Schlotzsky’s original sandwich.
While writing Secret Sex Lives: A Year on the Fringes of American Sexuality, I did a lot of editing at Schlotzsky’s. One day I was there editing a phone sex scene, and I had at least three versions of the scene spread across my table when a server brought me my sandwich. Ut-oh! There are words like fuck, cum, cock, whore, and slut on every page—repeatedly on every page. I grabbed my food from the server’s hands and placed it on top of my pages so that she couldn’t read anything.
Yes, I had looked around before I picked my writing table, making sure that I didn’t sit near any families and kids. But I had forgotten to consider that there might be others over the age of 18 who might be offended by my work. After all, I was in a rather conservative neighborhood, although I thought Angela, a Dominatrix from Secret Sex Lives, lived nearby. Still, once the server left, I moved my food off my pages and began to eat my sandwich and potato chips (cracked pepper, though I prefer unsalted) and returned to work.
But those cracked pepper (and too salty) potato chips were making me really thirsty. I needed to get up and get more Diet Coke. But did I need to cover my pages again? This time I looked around to consider the over 18ers. There was an older woman in front of me who’d arrived in a Lexus sedan. To my right was an elderly couple. To my back was another older couple. Hmm, they could all be really conservative and offended. Then again, they could be closeted sex freaks. After all, Angela lived nearby and if there’s one thing I learned while researching Secret Sex Lives, it’s that a glance at a stranger, or even a stare at a family member, doesn’t always reveal who is into kinky sex.
Still, I didn’t take any chances. I covered my pages before getting up to get my refill of Diet Coke. I did this several times (despite the fact that I know I need to cut Diet Coke from my daily diet. But which is worse? Diet Coke or Schlotzsky’s? Oh, heck, a writer’s got to have some sort of vice, right?). And each time I got up to get my Diet Coke and returned to my table and work, my mind started going into imagination overdrive.
No, I wasn’t imagining hot phone sex. I suddenly was seeing my (then) nine-year-old cousin walking into that restaurant with his family (they lived in the neighborhood), and his family coming over to see what I was working on and, as a joke, snatching my pages from me, glancing at them, being appalled, freaked, intrigued, and offended and looking at me in a whole different and not so positive light.
So (in my imagination) I jumped and tried to grab my pages back. Instead of landing in my hands, the pages flew across the Schlotzsky’s, randomly landing on the tables and in the hands and at the feet of all those other customers with kids. They freaked and screamed who is this freak with all the obscene pages that she’s tossing about for every child to see. Management came over, they called police, and I tried to explain I’m just a journalist doing my job…
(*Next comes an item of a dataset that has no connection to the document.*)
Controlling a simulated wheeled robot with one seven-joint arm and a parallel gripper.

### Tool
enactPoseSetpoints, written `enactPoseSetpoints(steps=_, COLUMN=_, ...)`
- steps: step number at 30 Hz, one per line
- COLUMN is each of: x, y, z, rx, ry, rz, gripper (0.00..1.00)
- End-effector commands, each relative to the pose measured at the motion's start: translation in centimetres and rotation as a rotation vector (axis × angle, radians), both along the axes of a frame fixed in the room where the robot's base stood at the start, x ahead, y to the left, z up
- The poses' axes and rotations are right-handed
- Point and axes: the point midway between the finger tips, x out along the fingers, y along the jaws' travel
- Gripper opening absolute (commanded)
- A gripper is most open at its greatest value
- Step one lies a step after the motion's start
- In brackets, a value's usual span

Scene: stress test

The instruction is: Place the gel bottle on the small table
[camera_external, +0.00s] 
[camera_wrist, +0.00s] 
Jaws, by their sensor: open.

Yes, I can have an overactive imagination. The truth is that no one paid one bit of attention to what I was writing. I finished my sandwich, packed up my pages (and leftover potato chips), and came home. And as I sat at my own desk and looked down at page 336, I saw a bit of lettuce on the page—my reminder of my own fears, which weren’t based in reality.
If I could go back and dig through my mountains of files right now and find that lettuce-stained page 336, I would, because I need something to remind me that my fears aren’t based in reality. Secret Sex Lives comes out in just one week, and though the initial reviews are more than positive, I’m terrified. Part of me fears the pages of my book randomly flying across the country, landing in peoples’ hands, and those people glance down, then up, and scream, “Who is this freak?” And then there’s the opposite fear—no one pays attention.
If they don’t, well, you’ll find me in some fast food restaurant, hunkered over a new manuscript, trying to write and edit that perfect combination of words that is tantamount to literary phone sex.
(Don’t worry Schlotzsky’s—I rarely write and edit in your stores anymore. It’s not that I don’t like you; it’s that your stores are too danged busy and your Internet connection is elusive, at best.)